EXERCISE REQUIREMENTS:
Give all of the lines again, with nothing added or dropped.

—————

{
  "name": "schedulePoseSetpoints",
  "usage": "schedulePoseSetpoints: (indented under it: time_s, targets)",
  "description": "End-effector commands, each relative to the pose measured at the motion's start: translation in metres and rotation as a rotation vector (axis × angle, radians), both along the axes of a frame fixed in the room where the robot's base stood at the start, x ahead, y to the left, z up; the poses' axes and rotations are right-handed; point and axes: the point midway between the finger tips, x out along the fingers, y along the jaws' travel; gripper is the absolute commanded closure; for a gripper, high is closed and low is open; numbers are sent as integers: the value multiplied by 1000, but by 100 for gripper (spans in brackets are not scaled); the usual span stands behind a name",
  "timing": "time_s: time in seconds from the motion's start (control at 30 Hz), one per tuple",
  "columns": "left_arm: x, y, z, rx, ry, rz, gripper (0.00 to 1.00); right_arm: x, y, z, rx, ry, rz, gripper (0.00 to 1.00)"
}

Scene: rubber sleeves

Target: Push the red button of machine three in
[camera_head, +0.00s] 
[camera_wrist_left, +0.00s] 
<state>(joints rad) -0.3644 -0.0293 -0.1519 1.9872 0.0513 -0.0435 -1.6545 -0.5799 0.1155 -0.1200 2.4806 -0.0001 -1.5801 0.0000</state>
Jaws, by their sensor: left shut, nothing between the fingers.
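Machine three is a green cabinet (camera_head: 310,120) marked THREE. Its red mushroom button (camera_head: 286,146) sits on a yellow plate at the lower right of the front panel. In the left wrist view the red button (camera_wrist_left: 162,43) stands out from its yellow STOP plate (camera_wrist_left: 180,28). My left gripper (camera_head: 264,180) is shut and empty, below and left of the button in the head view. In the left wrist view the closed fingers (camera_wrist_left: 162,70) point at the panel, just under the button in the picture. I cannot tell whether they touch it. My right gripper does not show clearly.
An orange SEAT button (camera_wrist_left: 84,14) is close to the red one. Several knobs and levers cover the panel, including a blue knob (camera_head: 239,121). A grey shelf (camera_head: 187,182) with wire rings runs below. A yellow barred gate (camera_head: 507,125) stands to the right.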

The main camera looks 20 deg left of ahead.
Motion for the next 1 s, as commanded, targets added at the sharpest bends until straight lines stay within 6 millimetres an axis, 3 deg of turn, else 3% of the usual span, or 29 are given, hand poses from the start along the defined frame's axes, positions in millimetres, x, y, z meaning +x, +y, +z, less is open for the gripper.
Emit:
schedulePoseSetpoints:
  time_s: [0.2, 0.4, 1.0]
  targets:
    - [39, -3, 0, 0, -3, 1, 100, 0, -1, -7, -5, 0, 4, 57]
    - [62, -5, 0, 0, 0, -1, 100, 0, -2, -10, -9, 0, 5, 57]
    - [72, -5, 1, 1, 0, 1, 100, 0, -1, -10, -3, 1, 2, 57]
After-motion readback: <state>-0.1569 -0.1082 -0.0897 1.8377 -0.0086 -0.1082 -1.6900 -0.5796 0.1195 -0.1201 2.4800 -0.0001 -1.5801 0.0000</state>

—————

WORKED ANSWER:
{
  "name": "schedulePoseSetpoints",
  "usage": "schedulePoseSetpoints: (indented under it: time_s, targets)",
  "description": "End-effector commands, each relative to the pose measured at the motion's start: translation in metres and rotation as a rotation vector (axis × angle, radians), both along the axes of a frame fixed in the room where the robot's base stood at the start, x ahead, y to the left, z up; the poses' axes and rotations are right-handed; point and axes: the point midway between the finger tips, x out along the fingers, y along the jaws' travel; gripper is the absolute commanded closure; for a gripper, high is closed and low is open; numbers are sent as integers: the value multiplied by 1000, but by 100 for gripper (spans in brackets are not scaled); the usual span stands behind a name",
  "timing": "time_s: time in seconds from the motion's start (control at 30 Hz), one per tuple",
  "columns": "left_arm: x, y, z, rx, ry, rz, gripper (0.00 to 1.00); right_arm: x, y, z, rx, ry, rz, gripper (0.00 to 1.00)"
}

Scene: rubber sleeves

Target: Push the red button of machine three in
[camera_head, +0.00s] 
[camera_wrist_left, +0.00s] 
<state>(joints rad) -0.3644 -0.0293 -0.1519 1.9872 0.0513 -0.0435 -1.6545 -0.5799 0.1155 -0.1200 2.4806 -0.0001 -1.5801 0.0000</state>
Jaws, by their sensor: left shut, nothing between the fingers.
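Machine three is a green cabinet (camera_head: 310,120) marked THREE. Its red mushroom button (camera_head: 286,146) sits on a yellow plate at the lower right of the front panel. In the left wrist view the red button (camera_wrist_left: 162,43) stands out from its yellow STOP plate (camera_wrist_left: 180,28). My left gripper (camera_head: 264,180) is shut and empty, below and left of the button in the head view. In the left wrist view the closed fingers (camera_wrist_left: 162,70) point at the panel, just under the button in the picture. I cannot tell whether they touch it. My right gripper does not show clearly.
An orange SEAT button (camera_wrist_left: 84,14) is close to the red one. Several knobs and levers cover the panel, including a blue knob (camera_head: 239,121). A grey shelf (camera_head: 187,182) with wire rings runs below. A yellow barred gate (camera_head: 507,125) stands to the right.

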The main camera looks 20 deg left of ahead.
Motion for the next 1 s, as commanded, targets added at the sharpest bends until straight lines stay within 6 millimetres an axis, 3 deg of turn, else 3% of the usual span, or 29 are given, hand poses from the start along the defined frame's axes, positions in millimetres, x, y, z meaning +x, +y, +z, less is open for the gripper.
Emit:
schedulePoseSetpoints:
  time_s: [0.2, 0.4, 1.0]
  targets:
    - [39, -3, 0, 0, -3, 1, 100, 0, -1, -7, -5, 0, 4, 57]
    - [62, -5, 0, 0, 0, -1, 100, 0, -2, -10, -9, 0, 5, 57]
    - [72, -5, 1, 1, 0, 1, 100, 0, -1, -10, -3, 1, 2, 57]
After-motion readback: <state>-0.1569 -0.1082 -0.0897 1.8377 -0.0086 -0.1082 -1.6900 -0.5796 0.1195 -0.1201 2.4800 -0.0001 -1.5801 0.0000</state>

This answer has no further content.